U.S. stocks continued to rally, registering a fifth-straight session of gains, courtesy of eased trade fears after a migration agreement helped Mexico avoid increased U.S. tariffs that were supposed to kick in today. M&A news dominated the headlines, with Dow member United Technologies and Raytheon Company announcing combination, while Salesforce.com reported a deal to acquire Tableau Software. Treasury yields trimmed a recent plunge and the U.S. dollar gained ground. Crude oil prices extended a tumble as of late and gold gave back some of a recent rally.
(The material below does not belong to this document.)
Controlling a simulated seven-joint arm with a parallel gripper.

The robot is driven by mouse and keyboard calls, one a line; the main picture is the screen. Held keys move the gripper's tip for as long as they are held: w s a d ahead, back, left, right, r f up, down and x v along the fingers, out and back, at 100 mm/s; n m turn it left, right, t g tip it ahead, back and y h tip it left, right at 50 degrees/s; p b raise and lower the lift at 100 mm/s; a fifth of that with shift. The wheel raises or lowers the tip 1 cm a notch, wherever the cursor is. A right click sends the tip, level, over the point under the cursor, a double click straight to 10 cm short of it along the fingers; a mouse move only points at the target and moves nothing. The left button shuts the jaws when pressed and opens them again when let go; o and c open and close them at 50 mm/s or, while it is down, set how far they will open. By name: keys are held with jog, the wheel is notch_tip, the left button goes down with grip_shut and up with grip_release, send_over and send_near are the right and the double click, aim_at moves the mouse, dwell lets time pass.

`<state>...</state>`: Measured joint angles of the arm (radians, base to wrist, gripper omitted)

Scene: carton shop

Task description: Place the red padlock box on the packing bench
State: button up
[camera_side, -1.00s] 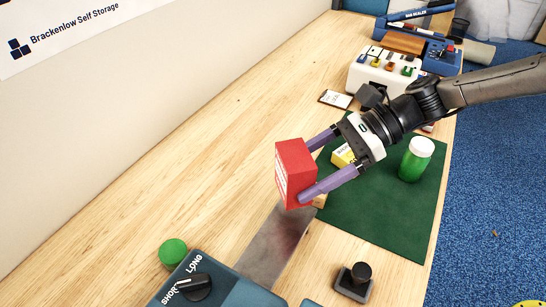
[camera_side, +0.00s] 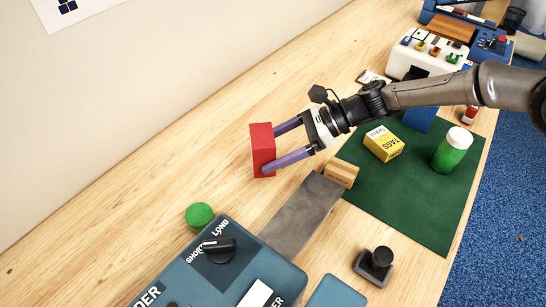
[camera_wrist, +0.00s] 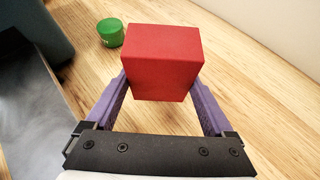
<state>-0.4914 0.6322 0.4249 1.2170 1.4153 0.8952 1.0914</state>
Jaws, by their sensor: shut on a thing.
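The red padlock box (camera_side: 262,149) is held between the two purple fingers of my gripper (camera_side: 268,151). In the wrist view the red box (camera_wrist: 161,62) sits between the fingertips, with a finger on each side. The wooden packing bench (camera_side: 180,150) runs under it. The box is over bare wood to the left of the grey metal strip. Whether its underside touches the bench or is a little above it, I cannot tell.
A green mat (camera_side: 420,190) holds a yellow tags box (camera_side: 384,143) and a green bottle (camera_side: 452,149). Bare bench lies left.

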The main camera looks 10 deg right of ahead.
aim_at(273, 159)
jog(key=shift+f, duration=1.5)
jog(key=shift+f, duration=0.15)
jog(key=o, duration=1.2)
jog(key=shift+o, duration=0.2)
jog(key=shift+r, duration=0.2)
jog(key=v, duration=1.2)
The Dow Jones Industrial Average (DJIA) rose 79 points (0.3%) to 26,063, the S&P 500 Index gained 13 points (0.5%) to 2,887, and the Nasdaq Composite advanced 81 points (1.1%) to 7,823. In moderate volume, 740 million shares were traded on the NYSE and 2.0 billion shares changed hands on the Nasdaq. WTI crude oil declined $0.73 to $53.26 per barrel and wholesale gasoline was off $0.01 at $1.73 per gallon. Elsewhere, the Bloomberg gold spot price fell $12.46 to $1,328.34 per ounce, and the Dollar Index— a comparison of the U.S. dollar to six major world currencies—advanced 0.2% to 96.74.

The Labor Department’s Job Openings and Labor Turnover Survey (JOLTS), a measure of unmet demand for labor, dipped to 7.45 million jobs available to be filled in April from March’s downwardly-adjusted 7.47 million figure, and below the Bloomberg forecast of 7.50 million. The hiring rate ticked higher to 3.9% from March’s 3.8% pace, and the separation rate remained at March’s level of 3.7%.
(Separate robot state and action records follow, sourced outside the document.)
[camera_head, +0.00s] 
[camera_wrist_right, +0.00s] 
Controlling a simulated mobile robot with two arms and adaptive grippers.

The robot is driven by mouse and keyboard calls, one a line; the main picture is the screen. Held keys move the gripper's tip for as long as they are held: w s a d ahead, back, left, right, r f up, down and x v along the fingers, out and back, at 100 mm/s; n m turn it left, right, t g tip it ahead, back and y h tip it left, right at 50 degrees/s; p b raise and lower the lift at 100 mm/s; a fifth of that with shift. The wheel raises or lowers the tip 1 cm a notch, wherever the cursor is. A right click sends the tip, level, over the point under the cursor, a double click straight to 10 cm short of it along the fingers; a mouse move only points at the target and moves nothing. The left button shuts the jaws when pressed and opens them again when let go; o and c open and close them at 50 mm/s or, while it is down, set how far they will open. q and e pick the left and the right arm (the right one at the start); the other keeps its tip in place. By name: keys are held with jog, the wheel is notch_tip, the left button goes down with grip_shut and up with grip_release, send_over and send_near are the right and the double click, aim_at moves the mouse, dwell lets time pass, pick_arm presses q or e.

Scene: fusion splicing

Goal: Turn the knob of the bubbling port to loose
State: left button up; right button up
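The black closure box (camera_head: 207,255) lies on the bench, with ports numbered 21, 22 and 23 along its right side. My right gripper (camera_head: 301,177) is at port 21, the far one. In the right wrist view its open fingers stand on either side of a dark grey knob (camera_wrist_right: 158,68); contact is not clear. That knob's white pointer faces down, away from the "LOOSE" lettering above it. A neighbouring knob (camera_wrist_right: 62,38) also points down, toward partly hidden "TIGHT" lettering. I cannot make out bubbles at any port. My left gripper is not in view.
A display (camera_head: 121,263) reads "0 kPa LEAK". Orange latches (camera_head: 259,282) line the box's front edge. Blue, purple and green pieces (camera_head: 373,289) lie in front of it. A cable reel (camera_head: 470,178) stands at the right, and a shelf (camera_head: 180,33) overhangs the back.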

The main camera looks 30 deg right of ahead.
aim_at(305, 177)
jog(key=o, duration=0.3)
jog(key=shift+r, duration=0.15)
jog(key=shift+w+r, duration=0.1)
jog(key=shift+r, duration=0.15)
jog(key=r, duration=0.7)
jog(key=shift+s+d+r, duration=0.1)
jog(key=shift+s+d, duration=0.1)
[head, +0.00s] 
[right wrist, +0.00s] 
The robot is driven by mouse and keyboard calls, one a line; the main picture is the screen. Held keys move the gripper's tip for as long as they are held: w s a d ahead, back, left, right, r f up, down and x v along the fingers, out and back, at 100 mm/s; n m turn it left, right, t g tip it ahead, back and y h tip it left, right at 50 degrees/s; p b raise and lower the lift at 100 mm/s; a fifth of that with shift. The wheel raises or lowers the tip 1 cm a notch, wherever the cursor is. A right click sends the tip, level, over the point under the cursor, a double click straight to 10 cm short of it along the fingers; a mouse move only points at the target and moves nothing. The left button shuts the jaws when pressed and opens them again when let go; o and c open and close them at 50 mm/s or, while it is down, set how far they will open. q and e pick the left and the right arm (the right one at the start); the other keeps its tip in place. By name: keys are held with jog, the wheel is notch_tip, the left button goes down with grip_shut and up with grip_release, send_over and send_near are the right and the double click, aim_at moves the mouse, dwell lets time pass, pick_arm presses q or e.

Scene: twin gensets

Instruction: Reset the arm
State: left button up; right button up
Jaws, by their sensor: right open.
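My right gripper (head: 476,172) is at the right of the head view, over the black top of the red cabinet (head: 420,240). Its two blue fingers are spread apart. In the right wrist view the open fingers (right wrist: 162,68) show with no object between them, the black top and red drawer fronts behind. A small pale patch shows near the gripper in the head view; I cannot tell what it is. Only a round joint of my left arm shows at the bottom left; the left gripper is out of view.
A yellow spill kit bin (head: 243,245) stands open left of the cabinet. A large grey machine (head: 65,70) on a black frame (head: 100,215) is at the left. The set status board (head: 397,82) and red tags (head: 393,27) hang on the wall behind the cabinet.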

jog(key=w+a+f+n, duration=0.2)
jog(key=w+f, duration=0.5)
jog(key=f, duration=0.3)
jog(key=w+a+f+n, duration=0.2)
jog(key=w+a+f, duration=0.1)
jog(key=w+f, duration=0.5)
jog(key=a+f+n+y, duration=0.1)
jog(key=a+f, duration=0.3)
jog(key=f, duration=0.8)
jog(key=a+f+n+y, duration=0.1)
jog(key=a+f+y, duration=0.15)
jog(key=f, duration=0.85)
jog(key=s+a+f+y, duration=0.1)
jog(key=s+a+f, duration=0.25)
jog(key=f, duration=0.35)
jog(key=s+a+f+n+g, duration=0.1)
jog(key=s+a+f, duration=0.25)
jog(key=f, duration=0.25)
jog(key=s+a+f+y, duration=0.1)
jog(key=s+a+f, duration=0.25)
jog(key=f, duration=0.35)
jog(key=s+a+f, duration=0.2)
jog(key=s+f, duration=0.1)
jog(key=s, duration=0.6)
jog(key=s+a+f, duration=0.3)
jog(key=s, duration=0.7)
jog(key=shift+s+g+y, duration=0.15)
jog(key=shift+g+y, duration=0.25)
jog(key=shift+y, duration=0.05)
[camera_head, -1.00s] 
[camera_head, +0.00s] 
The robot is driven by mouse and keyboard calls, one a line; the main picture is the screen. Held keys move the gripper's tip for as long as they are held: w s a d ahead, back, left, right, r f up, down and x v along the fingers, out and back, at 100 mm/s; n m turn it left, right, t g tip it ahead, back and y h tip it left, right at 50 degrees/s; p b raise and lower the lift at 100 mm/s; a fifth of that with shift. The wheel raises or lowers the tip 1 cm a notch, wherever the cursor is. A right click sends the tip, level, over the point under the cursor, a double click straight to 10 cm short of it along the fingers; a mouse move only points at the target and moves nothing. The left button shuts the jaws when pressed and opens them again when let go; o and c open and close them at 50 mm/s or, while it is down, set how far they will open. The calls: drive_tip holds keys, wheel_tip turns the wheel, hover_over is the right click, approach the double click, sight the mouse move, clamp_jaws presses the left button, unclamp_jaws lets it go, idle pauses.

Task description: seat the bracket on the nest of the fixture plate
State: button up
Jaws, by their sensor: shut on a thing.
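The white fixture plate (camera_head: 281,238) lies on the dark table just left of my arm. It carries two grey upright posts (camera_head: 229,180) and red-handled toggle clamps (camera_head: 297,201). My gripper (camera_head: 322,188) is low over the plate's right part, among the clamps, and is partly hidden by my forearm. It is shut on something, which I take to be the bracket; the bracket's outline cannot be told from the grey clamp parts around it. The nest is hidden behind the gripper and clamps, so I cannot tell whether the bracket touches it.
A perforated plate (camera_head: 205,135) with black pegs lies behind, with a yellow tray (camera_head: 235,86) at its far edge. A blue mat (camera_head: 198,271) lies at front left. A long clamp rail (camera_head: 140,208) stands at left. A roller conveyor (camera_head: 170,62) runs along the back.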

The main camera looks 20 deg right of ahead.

With increased Mexican tariffs suspended, this week’s fully-loaded economic docket could carry more weight, given the heightened rate cut expectations and looming June 19th Fed monetary policy decision. Today’s jobs data got the ball rolling and will be followed by tomorrow’s NFIB Small Business Optimism Index, along with the Producer Price Index (PPI), which will kick off a heavy dose of inflation statistics for the week that will include the Consumer Price Index (CPI) and Import Price Index. To close out the week, Friday’s Fed’s industrial production and capacity utilization report is poised to find scrutiny, along with some key reads on the consumer, courtesy of retail sales and the preliminary June University of Michigan Consumer Sentiment Index.

Treasuries were lower, with the yields on the 2-year note and the 30-year bond rising 5 basis points (bps) to 1.90% and 2.62%, respectively, while the yield on the 10-year note gained 6 bps to 2.14%. Stocks added to last week’s rally, which snapped a four-week losing streak, and bond yields rebounded from a recent tumble. The markets were underpinned by rising expectations of a Fed rate cut, which accelerated after Friday’s softer-than-expected May nonfarm payroll report, while the migration agreement with Mexico that averted plans for increased tariffs further bolstered the markets.